%%

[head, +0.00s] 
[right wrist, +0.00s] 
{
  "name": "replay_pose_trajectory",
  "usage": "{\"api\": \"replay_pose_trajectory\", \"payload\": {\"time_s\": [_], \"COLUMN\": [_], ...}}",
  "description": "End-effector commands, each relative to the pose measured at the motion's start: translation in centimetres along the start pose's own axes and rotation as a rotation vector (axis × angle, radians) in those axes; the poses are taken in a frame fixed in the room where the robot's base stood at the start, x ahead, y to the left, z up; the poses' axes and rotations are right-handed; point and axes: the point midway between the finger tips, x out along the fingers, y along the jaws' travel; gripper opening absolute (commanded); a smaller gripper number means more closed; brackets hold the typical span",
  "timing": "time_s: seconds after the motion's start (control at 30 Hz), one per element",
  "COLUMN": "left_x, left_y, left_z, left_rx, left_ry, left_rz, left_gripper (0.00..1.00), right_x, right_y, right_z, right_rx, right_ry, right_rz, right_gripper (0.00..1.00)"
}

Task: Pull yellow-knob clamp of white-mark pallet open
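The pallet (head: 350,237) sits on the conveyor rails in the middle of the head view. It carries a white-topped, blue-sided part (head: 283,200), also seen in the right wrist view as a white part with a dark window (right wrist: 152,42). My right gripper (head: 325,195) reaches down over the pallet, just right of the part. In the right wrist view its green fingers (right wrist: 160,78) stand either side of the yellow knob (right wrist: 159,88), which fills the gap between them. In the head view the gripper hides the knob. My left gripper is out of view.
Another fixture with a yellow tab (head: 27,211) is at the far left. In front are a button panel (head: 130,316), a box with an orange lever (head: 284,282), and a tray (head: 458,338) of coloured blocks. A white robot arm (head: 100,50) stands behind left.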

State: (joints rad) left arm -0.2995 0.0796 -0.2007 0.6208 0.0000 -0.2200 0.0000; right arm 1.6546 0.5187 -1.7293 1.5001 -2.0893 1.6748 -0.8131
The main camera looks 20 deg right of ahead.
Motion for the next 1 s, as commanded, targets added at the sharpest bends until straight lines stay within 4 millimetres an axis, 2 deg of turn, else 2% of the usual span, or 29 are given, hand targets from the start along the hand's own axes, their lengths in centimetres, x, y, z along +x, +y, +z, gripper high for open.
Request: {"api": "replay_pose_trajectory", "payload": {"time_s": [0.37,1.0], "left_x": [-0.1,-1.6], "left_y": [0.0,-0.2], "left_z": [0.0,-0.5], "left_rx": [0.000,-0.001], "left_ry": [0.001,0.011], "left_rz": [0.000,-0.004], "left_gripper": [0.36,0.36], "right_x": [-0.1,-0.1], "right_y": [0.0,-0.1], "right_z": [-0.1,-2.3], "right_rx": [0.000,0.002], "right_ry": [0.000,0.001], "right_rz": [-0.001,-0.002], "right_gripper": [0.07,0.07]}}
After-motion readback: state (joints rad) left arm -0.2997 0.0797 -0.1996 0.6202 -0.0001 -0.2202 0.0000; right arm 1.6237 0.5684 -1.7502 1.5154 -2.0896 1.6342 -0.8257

%%

Problem: Among the lines of the material above, how many include the string "COLUMN"? Report only that number.

Task output: 2